Von Hendrik Lasch 13.04.2016, 06:11
Firmenchef Thomas Kolbe zeigt eines der Briefkasten-Modelle, das sein Unternehmen in Döbeln herstellt.
Firmenchef Thomas Kolbe zeigt eines der Briefkasten-Modelle, das sein Unternehmen in Döbeln herstellt. Hendrik Lasch

Döbeln - Es gibt Berufe, mit deren Beliebtheit ist es nicht weit her. Versicherungsvertreter? Legt man dem Nachwuchs nicht eben ans Herz. Müllmann? Eher unpopulär. Auch Politiker haben zu ihrer Berufswahl einiges zu erklären. Und dass man Chef einer Briefkastenfirma ist, behält man derzeit auch besser für sich, oder? Ach was, sagt Thomas Kolbe. „Es gibt keine schlechte PR“, tönt er und lächelt: „Vielleicht kommt mancher Kunde ja dadurch erst auf Gedanken.“ Ganz schön abgebrüht, der Mann!
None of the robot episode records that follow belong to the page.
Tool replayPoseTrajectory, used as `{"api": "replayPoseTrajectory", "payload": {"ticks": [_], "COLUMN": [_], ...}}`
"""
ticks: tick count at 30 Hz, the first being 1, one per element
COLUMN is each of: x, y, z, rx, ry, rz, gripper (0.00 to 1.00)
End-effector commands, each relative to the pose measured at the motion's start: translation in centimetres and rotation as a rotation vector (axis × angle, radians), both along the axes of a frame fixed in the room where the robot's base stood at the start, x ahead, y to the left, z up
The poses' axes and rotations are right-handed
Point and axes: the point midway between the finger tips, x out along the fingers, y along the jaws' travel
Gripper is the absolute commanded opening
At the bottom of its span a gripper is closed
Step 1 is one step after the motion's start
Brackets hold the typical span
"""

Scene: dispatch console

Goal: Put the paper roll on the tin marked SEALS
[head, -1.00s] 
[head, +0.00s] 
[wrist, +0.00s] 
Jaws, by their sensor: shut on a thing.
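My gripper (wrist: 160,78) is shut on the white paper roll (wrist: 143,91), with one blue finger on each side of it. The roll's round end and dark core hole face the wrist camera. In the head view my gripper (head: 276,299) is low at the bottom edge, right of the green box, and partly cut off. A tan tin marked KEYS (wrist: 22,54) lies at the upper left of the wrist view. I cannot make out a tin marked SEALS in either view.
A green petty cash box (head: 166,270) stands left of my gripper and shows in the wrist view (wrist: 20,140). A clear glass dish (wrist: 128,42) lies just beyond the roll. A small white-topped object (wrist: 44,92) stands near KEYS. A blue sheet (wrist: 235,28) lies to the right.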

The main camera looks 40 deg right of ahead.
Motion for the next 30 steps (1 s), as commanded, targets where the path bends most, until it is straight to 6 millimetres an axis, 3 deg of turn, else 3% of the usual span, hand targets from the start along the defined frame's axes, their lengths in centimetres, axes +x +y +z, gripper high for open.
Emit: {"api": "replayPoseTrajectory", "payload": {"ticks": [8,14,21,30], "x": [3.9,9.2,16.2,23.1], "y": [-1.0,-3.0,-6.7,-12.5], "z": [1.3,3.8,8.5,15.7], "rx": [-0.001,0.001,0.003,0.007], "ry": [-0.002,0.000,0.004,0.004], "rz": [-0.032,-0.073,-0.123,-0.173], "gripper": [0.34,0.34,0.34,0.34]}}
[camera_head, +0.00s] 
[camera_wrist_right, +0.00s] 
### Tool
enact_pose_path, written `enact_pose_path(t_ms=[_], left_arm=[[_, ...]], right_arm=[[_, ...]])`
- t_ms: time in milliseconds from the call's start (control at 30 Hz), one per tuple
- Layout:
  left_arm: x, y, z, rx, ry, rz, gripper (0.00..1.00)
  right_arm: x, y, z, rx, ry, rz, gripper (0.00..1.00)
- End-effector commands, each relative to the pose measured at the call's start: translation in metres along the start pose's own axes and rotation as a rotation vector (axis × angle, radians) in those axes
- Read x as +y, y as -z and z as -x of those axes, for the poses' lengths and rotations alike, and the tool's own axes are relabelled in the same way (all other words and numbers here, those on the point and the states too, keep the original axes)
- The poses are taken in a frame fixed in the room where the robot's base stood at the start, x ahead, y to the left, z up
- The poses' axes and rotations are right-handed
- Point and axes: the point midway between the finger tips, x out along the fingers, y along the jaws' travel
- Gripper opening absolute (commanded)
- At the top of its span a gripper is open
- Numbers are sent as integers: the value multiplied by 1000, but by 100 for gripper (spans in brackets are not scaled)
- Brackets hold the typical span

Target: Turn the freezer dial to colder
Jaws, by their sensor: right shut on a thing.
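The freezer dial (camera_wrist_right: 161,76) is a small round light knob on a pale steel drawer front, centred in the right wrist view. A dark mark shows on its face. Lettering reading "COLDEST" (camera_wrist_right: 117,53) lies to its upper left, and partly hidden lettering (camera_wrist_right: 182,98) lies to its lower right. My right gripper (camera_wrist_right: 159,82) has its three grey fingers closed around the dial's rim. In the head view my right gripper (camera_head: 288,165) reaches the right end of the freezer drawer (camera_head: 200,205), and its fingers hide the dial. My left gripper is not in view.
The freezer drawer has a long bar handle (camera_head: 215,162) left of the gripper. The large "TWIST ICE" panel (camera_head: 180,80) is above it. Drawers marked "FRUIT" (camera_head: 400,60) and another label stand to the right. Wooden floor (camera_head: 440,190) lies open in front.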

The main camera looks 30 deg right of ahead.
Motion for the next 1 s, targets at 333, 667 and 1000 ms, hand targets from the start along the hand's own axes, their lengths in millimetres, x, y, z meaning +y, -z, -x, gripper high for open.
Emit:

Thomas Kolbe ist Chef einer Briefkastenfirma - und zwar der ältesten in Deutschland. Wer ihn im sächsischen Döbeln besucht, steht zunächst vor einem Briefkasten ohne Namensschild. Dabei handelt es sich um ein edles Modell: matt poliertes Blech, extra Zeitungsfach, Milchglas um einen edel glänzenden Klingelknopf. Wem der Kasten gehört, wird aber nicht preisgegeben. Klar, denkt man: Ist ja auch eine Briefkastenfirma. Diskretion ist in diesem Gewerbe fast alles.

Gründung vor 147 Jahren

Allerdings: Sollten sich doch mal Fahnder in die Waldheimer Straße verirren, müssten sie nicht lange rätseln, wer sich da niedergelassen hat. Auf Schildern und Bannern gibt sich die Briefkastenfirma „Max Knobloch Nachf. GmbH“ freimütig zu erkennen. Ganz so weit ist es mit der Geheimniskrämerei also nicht her. Stolz teilt die Firma sogar mit, dass sie schon Preise erhalten hat - und dass sie diesen schon seit 1869 nachgeht. Der Gast staunt: Briefkastenfirma seit 147 Jahren - und immer noch munter im Geschäft! Liegen die Behörden hier im Tiefschlaf?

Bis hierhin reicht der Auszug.